>> START

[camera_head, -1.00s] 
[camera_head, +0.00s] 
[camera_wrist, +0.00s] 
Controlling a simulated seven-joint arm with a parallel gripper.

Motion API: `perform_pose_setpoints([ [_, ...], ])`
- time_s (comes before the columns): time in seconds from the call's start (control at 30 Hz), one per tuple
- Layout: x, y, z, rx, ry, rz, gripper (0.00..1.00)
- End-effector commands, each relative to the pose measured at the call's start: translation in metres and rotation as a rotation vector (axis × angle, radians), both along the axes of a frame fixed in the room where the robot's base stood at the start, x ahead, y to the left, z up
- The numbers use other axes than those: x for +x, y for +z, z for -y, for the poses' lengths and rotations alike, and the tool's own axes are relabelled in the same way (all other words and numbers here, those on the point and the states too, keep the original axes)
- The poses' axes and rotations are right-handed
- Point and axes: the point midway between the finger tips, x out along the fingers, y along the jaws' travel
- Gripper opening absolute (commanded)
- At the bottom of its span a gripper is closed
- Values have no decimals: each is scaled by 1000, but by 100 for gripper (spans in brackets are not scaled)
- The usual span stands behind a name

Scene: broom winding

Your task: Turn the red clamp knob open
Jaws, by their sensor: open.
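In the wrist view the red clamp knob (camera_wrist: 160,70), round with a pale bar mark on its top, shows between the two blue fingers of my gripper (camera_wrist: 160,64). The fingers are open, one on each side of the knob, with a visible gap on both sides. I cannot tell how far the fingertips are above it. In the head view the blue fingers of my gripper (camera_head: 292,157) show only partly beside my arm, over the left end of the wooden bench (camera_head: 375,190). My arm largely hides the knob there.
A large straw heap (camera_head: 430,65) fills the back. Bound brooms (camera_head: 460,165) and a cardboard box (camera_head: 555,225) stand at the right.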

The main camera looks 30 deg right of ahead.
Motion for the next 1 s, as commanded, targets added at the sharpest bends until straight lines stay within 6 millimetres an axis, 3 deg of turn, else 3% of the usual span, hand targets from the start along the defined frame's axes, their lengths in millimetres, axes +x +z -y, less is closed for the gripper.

>> END

• **REQUIRED TASK**:
Identify each line of the material where the word "usual" shows up, and copy it.

• **EXERCISE OUTPUT**:
- The usual span stands behind a name
Motion for the next 1 s, as commanded, targets added at the sharpest bends until straight lines stay within 6 millimetres an axis, 3 deg of turn, else 3% of the usual span, hand targets from the start along the defined frame's axes, their lengths in millimetres, axes +x +z -y, less is closed for the gripper.

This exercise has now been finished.